La mobilità è un processo che riguarda l’arricchimento delle diverse parti del Paese e del mondo. Uno scambio che arricchisce tutti coloro che la praticano. La migrazione invece è un processo che riguarda l’impossibilità di vivere in alcune aree, o perché sfruttate o perché hanno condizioni climatiche particolarmente difficili, o perché le Istituzioni che le riguardano non riescono a dare risposte economiche adeguate.
Il Mezzogiorno certamente non può considerarsi una zona che ha condizioni climatiche sfavorevoli, anzi da tutti l’area viene individuata come una zona climaticamente baciata da Dio. E allora rimangono in piedi le due altre condizioni: o è sfruttata o le Istituzioni nazionali e regionali non riescono a dare risposte adeguate.
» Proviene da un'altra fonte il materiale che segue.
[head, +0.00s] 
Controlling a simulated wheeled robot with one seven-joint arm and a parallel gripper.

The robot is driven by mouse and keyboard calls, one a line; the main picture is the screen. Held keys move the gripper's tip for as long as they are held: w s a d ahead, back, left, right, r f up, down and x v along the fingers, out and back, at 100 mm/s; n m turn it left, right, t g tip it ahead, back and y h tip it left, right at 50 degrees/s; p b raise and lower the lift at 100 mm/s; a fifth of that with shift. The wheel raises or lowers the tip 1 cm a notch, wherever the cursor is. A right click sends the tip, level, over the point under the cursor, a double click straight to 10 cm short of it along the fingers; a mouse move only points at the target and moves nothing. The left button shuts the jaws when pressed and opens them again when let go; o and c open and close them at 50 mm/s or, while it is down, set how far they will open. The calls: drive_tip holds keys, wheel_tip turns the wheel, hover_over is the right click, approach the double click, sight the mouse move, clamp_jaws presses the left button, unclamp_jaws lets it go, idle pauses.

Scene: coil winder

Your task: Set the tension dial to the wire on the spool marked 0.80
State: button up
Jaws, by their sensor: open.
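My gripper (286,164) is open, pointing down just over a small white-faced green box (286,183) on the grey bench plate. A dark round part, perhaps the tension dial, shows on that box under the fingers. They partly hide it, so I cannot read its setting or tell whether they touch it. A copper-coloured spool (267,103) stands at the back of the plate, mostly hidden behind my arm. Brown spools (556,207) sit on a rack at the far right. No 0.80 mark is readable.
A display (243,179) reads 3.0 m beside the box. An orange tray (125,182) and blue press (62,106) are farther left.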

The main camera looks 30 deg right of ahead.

Nell’un caso e nell’altro è necessario un cambiamento di rotta. Perché non ci si può rassegnare a che questa parte diventi un’area dalla quale estrarre energia, come sta avvenendo con i campi di pali eolici e i cosiddetti parchi solari o come avveniva prima con la localizzazione di impianti di raffinazione; dalla quale prendere un capitale umano formato per trasferirlo altrove o pazienti da curare con un costo per le regioni di appartenenza particolarmente elevato, o ragazzi da formare.
Se si riesce a cambiare questo meccanismo e contemporaneamente a rendere i trasferimenti veloci e possibili per raggiungere il Mezzogiorno, come avviene per il resto del Paese, allora l’algoritmo di cui si è parlato non farà saltare i prezzi, come avviene puntualmente a ogni Natale e Pasqua dell’anno.

SERVE DIVERSO MODELLO DI SVILUPPO


Ma quello che si chiede è proprio un diverso modello di sviluppo, che invece di inseguire la bulimia di un’area forte, abituata a ritenere l’altra ancillare come una colonia interna, consideri tutto il Paese soggetto degli stessi diritti. È un mutamento complesso dopo 160 anni di una unificazione avvenuta su basi distorte. Ma è arrivato forse, finalmente, il momento di cambiare approccio. Se i meridionali saranno capaci di imporre una diversa visione.